The most efficient washer, according to the Department of Energy, is a Whirlpool front-loader with an advertised 5 cubic feet of capacity (the Energy Star table lists 4.33 cubic feet of capacity, but every brand seems to round up generously with capacity ratings). It uses 114 kilowatt-hours (kWh) of electricity per year, making it 165 percent more efficient than the federal standard.
The best top loaders are only 90 percent more efficient than the federal standard. Kenmore makes a smaller 3.7 cubic foot washing machine that uses 128 kWh per year.
The front-loaders also provide substantial secondary energy savings by using less water and spinning more water out of clothes, requiring shorter, less energy-intensive drying cycles.
On average, front-loaders reduce water use by about 40 percent, according to TXU Energy, a Texas utility with a Texas-sized online library of energy information. TXU estimates that the average family could save about 7,000 gallons of water per year by replacing an inefficient top-loader. Heating 7,000 gallons of water also requires significant amounts of power.

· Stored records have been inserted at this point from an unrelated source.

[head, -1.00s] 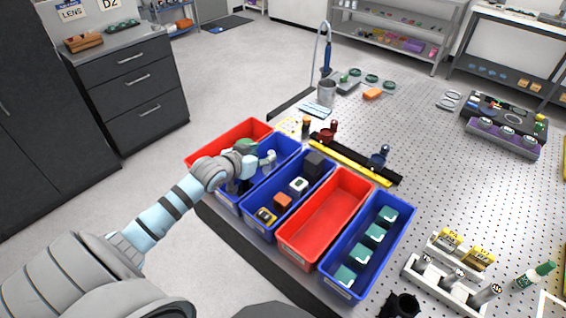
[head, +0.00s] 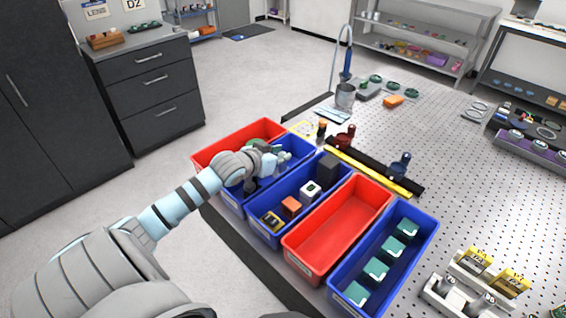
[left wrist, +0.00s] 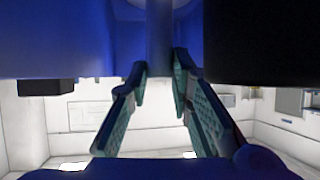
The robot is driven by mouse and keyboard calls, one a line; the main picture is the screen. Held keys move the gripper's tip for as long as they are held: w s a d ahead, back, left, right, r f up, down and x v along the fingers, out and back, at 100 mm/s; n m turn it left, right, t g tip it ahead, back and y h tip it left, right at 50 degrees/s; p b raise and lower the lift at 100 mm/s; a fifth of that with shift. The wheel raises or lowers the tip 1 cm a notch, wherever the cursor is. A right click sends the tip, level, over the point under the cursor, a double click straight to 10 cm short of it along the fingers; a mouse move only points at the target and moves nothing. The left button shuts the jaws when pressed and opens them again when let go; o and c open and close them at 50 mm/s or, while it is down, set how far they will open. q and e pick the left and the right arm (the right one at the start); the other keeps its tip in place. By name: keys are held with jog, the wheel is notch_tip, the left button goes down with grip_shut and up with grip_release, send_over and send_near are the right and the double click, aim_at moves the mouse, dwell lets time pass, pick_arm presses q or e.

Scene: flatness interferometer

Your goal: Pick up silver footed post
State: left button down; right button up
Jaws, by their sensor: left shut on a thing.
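My left gripper (head: 268,160) reaches into the left blue bin (head: 231,200), second from the left in the head view. In the left wrist view its two teal-padded fingers (left wrist: 160,72) are closed on the sides of a silver-grey upright post (left wrist: 160,32). The post's upper end runs out of that picture. In the head view a pale silver piece (head: 284,157) shows just beyond the gripper, which hides much of the bin's contents. Whether the post touches the bin floor cannot be told. My right gripper does not show.
A red bin (head: 215,150) lies to the left. To the right are a blue bin (head: 262,232) with several small parts, an empty red bin (head: 335,228) and a blue bin (head: 347,288) with green-topped blocks. A yellow-and-black rail (head: 375,172) lies behind them. The perforated table beyond has free room.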

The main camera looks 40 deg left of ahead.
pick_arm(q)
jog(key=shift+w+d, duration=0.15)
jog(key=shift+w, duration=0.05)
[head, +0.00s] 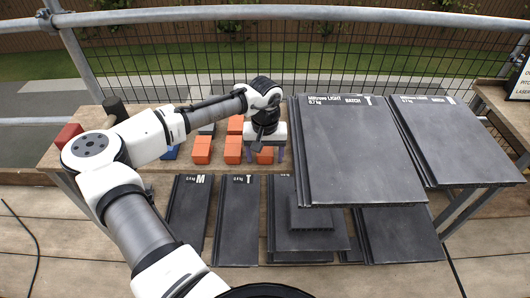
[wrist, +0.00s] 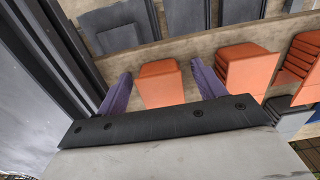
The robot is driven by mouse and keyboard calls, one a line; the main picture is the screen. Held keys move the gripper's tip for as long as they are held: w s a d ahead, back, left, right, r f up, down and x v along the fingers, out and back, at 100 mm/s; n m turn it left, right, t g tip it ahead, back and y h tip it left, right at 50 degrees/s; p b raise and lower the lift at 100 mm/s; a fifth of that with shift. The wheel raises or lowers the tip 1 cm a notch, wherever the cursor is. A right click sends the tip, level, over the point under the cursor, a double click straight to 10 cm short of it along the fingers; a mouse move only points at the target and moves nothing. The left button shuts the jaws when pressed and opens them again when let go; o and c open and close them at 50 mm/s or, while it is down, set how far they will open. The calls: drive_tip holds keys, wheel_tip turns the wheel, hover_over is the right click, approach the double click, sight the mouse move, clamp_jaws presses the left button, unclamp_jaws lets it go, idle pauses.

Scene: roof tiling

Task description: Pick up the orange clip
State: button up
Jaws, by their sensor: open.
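Several orange blocks, apparently the clips, stand on the wooden bench. One orange clip (head: 265,156) is at the right end of the front row, partly hidden under my gripper (head: 265,160). In the wrist view the same orange clip (wrist: 160,84) lies between the two purple fingers of my gripper (wrist: 161,85). The fingers are open, one on each side, with a visible gap on the left; it is not held. Other orange clips (head: 202,150) stand to the left in the head view, and one (wrist: 247,68) lies to the right in the wrist view.
Large dark tiles (head: 350,150) rise just right of my gripper. More dark tiles (head: 237,220) lie on the deck in front of the bench (head: 150,185). A blue block (head: 171,153) is left of the orange ones. A mesh fence and metal rail stand behind.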

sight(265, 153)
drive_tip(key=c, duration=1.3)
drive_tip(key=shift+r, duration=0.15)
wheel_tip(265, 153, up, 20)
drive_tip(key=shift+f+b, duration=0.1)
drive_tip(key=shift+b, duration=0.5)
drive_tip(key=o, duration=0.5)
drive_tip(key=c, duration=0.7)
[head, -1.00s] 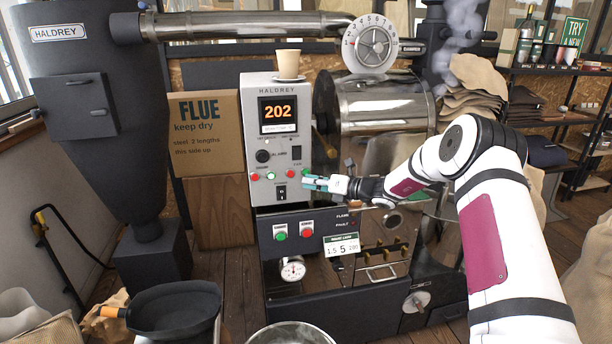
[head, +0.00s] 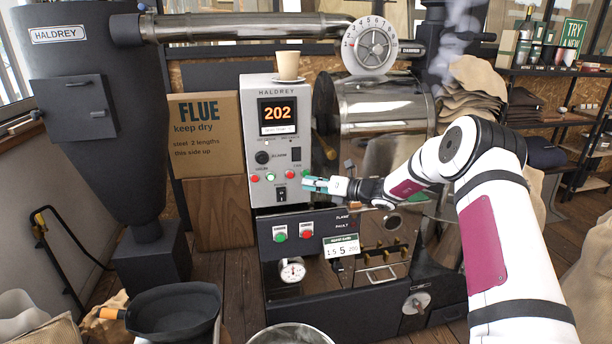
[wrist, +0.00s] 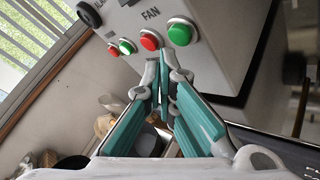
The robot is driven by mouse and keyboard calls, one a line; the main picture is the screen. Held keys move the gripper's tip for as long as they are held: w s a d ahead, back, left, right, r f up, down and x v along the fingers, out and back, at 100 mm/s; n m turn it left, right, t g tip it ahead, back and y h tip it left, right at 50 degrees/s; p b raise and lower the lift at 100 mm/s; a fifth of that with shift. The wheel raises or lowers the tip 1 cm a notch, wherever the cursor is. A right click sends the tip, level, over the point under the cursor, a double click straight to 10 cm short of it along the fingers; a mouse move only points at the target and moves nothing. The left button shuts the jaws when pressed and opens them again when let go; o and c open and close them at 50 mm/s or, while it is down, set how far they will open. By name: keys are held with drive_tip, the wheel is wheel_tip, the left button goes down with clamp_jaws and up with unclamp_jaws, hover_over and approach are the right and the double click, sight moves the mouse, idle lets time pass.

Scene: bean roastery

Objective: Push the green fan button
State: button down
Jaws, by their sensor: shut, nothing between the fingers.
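The green fan button (head: 305,174) is the rightmost in a row on the light grey control panel (head: 263,104). In the wrist view the green fan button (wrist: 180,33) is round and domed, right of the red fan button (wrist: 150,40), under the word FAN. My gripper (head: 306,184) is shut and empty, its tips just in front of the panel and slightly below the green button in the head view. In the wrist view the tips of my gripper (wrist: 163,58) point between the two fan buttons, below them. I cannot tell whether they touch anything.
Another red button (head: 255,178) and green button (head: 271,176) sit to the left. A cup (head: 288,64) stands on the panel's top. The roaster drum (head: 385,105) is behind my arm.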

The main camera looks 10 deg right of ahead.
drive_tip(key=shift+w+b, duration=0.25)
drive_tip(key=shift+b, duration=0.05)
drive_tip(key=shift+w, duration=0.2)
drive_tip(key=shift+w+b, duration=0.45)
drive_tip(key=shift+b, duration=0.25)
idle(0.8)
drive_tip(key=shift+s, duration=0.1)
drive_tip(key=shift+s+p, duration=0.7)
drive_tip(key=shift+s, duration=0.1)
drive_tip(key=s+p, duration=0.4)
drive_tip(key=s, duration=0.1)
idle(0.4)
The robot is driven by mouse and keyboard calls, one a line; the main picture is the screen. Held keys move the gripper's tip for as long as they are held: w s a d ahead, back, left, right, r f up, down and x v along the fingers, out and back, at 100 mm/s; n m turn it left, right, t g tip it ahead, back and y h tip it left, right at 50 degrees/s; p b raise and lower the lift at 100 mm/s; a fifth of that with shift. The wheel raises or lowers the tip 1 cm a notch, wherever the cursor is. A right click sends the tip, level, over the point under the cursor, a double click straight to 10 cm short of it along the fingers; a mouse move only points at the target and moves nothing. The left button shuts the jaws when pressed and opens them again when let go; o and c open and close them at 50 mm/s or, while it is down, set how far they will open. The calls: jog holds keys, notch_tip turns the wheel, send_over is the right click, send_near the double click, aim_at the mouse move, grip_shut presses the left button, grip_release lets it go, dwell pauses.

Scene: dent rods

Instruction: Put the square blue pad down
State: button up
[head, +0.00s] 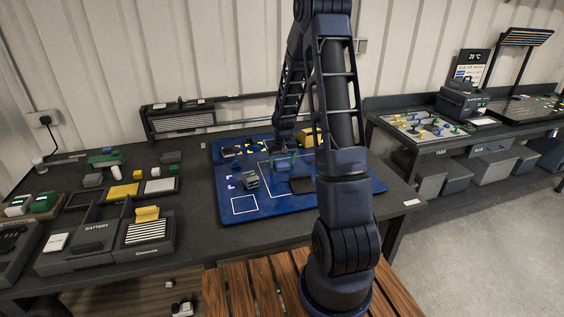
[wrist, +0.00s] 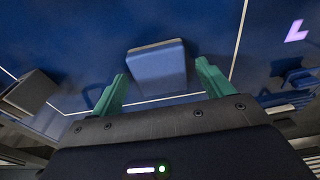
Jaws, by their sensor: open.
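The square blue pad (wrist: 158,63) shows in the wrist view just beyond and between my fingertips, with a pale strip along its far edge. It appears to lie flat on the blue mat (wrist: 70,30), within white outline lines. My gripper (wrist: 160,76) is open, with one green finger on each side of the pad and a visible gap to each. In the head view the pad (head: 283,163) is a small blue shape inside a white outline on the mat, below my gripper, whose fingers are hard to make out there.
On the mat (head: 238,221) stand a grey-green block (head: 251,180), a dark brown block (head: 301,184) and a yellow object (head: 308,138). Trays and small parts fill the table's left side, including a yellow piece (head: 147,214). An empty white square lies at the mat's front left.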

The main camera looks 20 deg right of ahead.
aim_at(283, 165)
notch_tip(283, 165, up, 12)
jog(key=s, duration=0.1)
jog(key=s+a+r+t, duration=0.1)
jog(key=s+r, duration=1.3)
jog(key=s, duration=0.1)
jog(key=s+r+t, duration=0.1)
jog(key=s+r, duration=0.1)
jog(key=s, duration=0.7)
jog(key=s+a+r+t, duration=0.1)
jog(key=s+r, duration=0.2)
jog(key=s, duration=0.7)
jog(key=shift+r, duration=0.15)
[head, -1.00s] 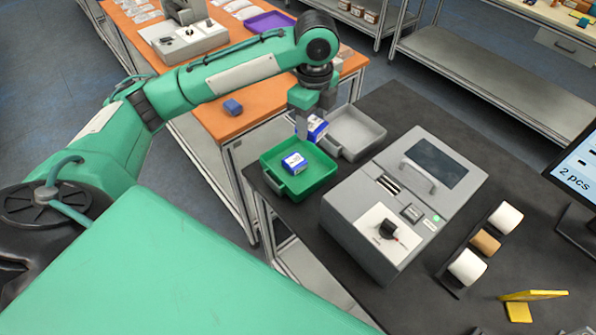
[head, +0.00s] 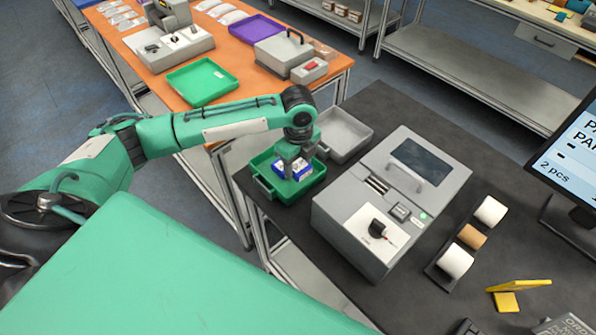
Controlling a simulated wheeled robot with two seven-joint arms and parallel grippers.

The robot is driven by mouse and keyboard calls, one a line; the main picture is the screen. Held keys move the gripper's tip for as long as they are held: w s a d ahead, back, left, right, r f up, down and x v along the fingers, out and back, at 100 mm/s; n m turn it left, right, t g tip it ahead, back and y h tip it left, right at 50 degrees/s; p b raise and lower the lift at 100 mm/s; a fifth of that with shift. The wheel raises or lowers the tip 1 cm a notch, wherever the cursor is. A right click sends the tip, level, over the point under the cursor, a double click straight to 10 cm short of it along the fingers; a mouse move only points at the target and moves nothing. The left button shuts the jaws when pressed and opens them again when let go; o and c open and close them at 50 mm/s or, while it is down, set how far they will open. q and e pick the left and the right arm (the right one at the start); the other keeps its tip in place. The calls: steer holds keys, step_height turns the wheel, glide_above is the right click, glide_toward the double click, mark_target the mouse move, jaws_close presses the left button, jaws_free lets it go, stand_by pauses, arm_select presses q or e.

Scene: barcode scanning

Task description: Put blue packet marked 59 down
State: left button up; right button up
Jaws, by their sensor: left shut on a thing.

According to Energy Star, the Whirlpool front-loader uses 2.7 gallons of water per cubic foot in each washing cycle. This is also the highest available efficiency. The Kenmore top-loader uses 3.9 gallons of water per cubic foot.
For a Department of Energy study, 204 families in a Kansas town replaced their old-fashioned washers with front-loading machines. They saved 38 percent on water usage, and 56 percent on energy for the washer and its hot water.
High-efficiency machines, both front- and top-loading, may not seem so efficient. They typically have much longer wash cycles (up to 115 minutes) than traditional washing machines (as short as 35 minutes). However, they operate differently and draw less power. They also use high-pressure rinses to get soap out of clothes rather than a tub full of rinse water, and sensors to customize water levels to the amount of clothes in the machines.
Of course, it would be hard to justify the additional cost of front-loaders, and the efficiencies would be meaningless if your clothes didn’t get clean. However, Consumer Reports and other groups give front-loading washing machines top marks for performance.
Out of 43 front-loading washers it reviewed in February 2010, Consumer Reports gave five excellent ratings to for washing performance. Whirlpool, Miele and Maytag machines all made the grade. On the other hand, a Maytag machine was the only top-rated top-loader out of 33 machines reviewed. Moreover, cheap top-loaders fray fabrics and are otherwise tough on clothes. The majority of front-loaders earned “very good” or “excellent” marks for gentleness. Most top-loaders were ranked as “fair” or poor.”
Despite all their drawbacks, top-loading washing machines earn points for convenience. They are easier to load and unload without kneeling down and reaching into the machine. Also, you can add clothes to traditional top-loading machines during the wash cycle. On front-loaders, the door locks to keep from spilling water on the floor.
The biggest complaints about front-loading washing machines concern vibration noise and mold. Some front-loaders have such a fast spin cycle that it shakes the floor, and the machine might vibrate across the floor. While this is inconvenient, the potential for mold buildup is dangerous.
Flexible rubber gaskets between the tub and the door help make the machine water-tight, but they may also collect lint, dirt and water, creating an ideal breeding ground for unhealthy mold, mildew and nasty smells.
Mold problems have prompted class-action lawsuits against several manufacturers. There are plenty of remedies, but they all require additional attention and maintenance that wasn’t required for old top-loading machines. For example, you can wipe out the gaskets with bleach solutions or run an occasional empty disinfecting bleach cycle.
To be sure, front-loading machines have a couple of convenience advantages. They are less likely to become unbalanced and interrupt the wash cycle. They also are ideal if space is at a premium because they can be stacked with dryers. Full-size models also have large, open tubs that will fit comforters and other large items that don’t fit around the bulky agitator.
Top-loaders win on convenience and initial cost, but the efficiency and performance awards go to front-loading washers. The front-loaders’ inconveniences should not be deal-breakers, and utility bill savings should quickly exceed the initial costs savings. Also look for state and local rebates on front-loading washers and energy-efficient top-loaders.